The End of Our Exploring: A Book about Questioning and the Confidence of Faith

Moody Publishers

224 pages

$28.90

This is no mere academic tension. Anderson's book has emerged from reflection and dialogue with colleagues and friends, particularly at the Torrey Honors Institute of Biola University (the author's alma mater). Like many—myself included—Anderson is worried about young believers who lose their way through well-intentioned guidance of the "just trust, don't think" type. He's also concerned about a Christian subculture that fails to prepare young Christians for life outside the "bubble." Within this subculture, excessive reliance on slogans and clichés can act as substitutes for thinking. As Anderson rightly notes, "It is the nature of clichés to avoid examination."

Anderson is good on why we need to ask questions if we are to grow in our faith, and why so many pastors feel threatened by them. Sadly, some interpret the questions of those who are genuinely exploring the faith as challenges to their authority, or blasphemous attacks on the gospel. What is really a kind of spiritual growing pain is misunderstood as rebelliousness or subversion.
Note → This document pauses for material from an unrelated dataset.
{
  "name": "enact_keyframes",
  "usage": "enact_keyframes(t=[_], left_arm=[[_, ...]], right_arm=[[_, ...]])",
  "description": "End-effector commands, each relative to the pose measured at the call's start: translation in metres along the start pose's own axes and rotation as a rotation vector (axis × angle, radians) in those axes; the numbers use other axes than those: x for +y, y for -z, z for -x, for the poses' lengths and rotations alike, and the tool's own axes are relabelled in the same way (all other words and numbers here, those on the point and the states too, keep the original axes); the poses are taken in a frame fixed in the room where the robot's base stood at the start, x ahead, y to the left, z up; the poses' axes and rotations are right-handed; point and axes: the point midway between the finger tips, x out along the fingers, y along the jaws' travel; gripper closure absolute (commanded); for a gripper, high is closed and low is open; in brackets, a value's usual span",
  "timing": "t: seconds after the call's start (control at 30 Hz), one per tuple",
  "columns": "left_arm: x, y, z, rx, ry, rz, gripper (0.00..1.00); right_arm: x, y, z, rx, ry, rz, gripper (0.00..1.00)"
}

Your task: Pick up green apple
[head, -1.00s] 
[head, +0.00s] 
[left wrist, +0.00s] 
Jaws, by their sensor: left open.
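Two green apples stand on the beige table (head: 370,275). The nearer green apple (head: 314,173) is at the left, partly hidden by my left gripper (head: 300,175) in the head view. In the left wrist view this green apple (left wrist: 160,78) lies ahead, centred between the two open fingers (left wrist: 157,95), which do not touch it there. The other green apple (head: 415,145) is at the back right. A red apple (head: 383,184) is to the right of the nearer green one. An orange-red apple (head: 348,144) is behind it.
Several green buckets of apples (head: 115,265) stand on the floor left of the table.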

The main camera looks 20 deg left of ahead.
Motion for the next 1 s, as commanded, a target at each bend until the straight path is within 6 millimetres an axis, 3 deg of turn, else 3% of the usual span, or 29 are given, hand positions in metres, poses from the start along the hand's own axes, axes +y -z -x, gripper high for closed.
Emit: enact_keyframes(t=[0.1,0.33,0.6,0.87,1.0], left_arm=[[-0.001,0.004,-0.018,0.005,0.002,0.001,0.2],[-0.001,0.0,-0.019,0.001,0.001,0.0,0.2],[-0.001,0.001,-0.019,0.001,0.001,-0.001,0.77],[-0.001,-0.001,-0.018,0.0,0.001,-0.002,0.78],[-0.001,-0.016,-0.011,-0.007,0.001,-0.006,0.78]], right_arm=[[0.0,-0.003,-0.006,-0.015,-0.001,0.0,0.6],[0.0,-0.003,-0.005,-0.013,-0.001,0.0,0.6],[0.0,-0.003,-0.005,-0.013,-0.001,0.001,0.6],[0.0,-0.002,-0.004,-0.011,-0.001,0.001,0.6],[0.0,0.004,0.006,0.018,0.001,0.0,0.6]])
Anderson reminds all of us who pastor such people that rather than slapping such questions down, we need to examine the context within which they arise.

Anderson cuts to the quick, avoiding scholarly detachment and academic jargon. A series of well-chosen examples allows him to probe why we are reluctant to engage questions, while at the same time illuminating how such questions can enrich faith. We need to do more to help Christians—especially those attending college—to internalize their faith, gain a proper confidence in its roots, and learn to express this in gracious responses to the questions they will inevitably encounter.
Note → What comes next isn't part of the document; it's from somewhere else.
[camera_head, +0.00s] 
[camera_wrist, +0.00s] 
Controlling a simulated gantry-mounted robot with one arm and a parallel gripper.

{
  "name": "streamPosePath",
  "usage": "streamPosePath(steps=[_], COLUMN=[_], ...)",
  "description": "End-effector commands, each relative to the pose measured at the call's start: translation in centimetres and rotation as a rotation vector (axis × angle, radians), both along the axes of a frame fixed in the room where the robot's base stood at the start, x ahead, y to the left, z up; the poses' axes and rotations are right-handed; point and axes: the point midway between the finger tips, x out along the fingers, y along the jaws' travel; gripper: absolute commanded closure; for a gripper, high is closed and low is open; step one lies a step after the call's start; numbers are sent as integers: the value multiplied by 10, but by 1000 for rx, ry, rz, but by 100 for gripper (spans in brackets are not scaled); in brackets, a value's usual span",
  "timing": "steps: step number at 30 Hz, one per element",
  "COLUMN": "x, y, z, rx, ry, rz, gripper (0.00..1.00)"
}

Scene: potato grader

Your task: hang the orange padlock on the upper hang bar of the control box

The Downside of Apologetics

In The End of Our Exploring, apologetics—or, at least, a certain kind of apologetics—comes in for critique. "The work of providing reasons for Christianity has teetered on overcompensating for the anti-intellectual strains in American Christianity and the rise of a noisy atheist opposition." I know what he means. Christian apologists (like me) who have taken the lead in engaging the "New Atheists" (like Richard Dawkins) have tended to focus on the intellectual arguments for and against belief in God. While this leads to some good outcomes, there is a downside, and Anderson is right to note this.
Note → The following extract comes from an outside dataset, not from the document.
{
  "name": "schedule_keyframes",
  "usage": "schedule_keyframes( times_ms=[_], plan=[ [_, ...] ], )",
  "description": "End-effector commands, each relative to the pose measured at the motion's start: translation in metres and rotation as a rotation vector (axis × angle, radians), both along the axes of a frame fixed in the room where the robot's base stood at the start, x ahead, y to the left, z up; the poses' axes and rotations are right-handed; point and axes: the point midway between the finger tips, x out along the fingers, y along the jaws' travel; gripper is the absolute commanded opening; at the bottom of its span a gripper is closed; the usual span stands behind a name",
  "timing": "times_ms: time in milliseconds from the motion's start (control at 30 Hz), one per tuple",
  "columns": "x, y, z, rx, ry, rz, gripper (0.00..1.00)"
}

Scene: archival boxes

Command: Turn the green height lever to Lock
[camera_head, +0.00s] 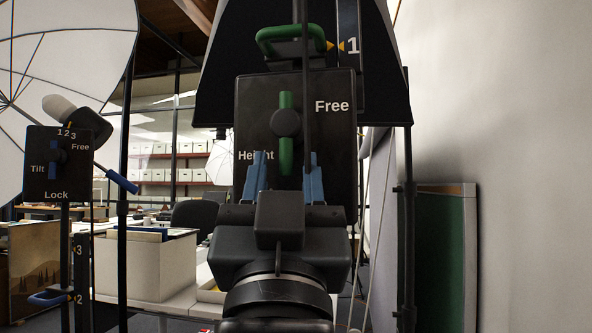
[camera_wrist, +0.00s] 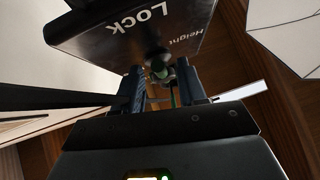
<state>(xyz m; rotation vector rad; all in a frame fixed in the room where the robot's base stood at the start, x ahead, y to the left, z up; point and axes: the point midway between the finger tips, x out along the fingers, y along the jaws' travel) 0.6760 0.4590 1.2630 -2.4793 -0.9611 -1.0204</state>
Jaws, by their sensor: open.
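The black height panel (camera_head: 255,110) stands ahead of me, with "Height" on its left and "Free" at upper right. The green height lever (camera_head: 286,101) is upright on it, crossing a round dark hub (camera_head: 286,123). "Lock" is hidden in the head view but shows on the panel (camera_wrist: 185,22) in the wrist view. My gripper (camera_head: 285,168) is open, its two blue fingers on either side of the lever's lower end. In the wrist view, the lever's green end (camera_wrist: 160,70) shows just beyond and between the fingertips (camera_wrist: 159,82). I cannot tell whether they touch it.
A thin dark rod (camera_head: 306,90) runs down in front of the panel. A Tilt panel (camera_head: 58,163) with a blue lever (camera_head: 122,181) stands at left. A green handle (camera_head: 290,38) is above. A box (camera_head: 148,268) is lower left; a wall (camera_head: 500,110) is right.

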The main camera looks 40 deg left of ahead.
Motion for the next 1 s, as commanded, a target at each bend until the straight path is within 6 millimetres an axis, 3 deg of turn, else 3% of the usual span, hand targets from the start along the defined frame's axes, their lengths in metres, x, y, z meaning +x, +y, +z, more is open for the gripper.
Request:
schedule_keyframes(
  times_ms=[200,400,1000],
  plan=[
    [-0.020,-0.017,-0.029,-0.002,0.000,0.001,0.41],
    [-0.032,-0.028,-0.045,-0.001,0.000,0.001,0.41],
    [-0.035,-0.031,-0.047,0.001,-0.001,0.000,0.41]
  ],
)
On the one hand, we need to show that there are answers to the New Atheists' arguments. If we don't respond, people will assume that we can't respond, precisely because we have no answers to give. Anglican theologian Austin Farrer made this point years ago, and Anderson endorses it. Reason doesn't create faith. But a public perception that faith is irrational creates a negative cultural predisposition against faith.

Anderson supports Christians engaging with this noisy yet somewhat superficial atheism. It needs to be done, and on the whole, it has been done well. Despite lingering media sympathy for this aggressive godlessness, it's on the way out. In the United Kingdom, Dawkins is so yesterday. He is increasingly becoming a figure of amusement on account of the sheer predictability of his godless rants.

On the other hand, this way of engaging atheism suggests that Christianity is just a set of ideas, and it neglects the crucial relational aspects of faith. More problematically, it also encourages people simply to learn the answers, without having internalized the deep logic of Christianity. Anderson worries—with good reason—that a faith that knows the answers, but doesn't understand the questions, is both superficial and vulnerable.

That's why Anderson is right to emphasize the need for recovering "the practice of catechesis," meaning a deliberate education in the fundamentals of the faith. When done well, it cultivates our "ability to question and live into the answers." The rise of the New Atheism showed clearly that many Christians weren't good at connecting the dots of their faith. They knew their Scripture well, but hadn't quite figured out how to weave its themes together to yield a coherent way of thinking. They trusted and loved God, but they had neglected Jesus' command to love God with one's mind.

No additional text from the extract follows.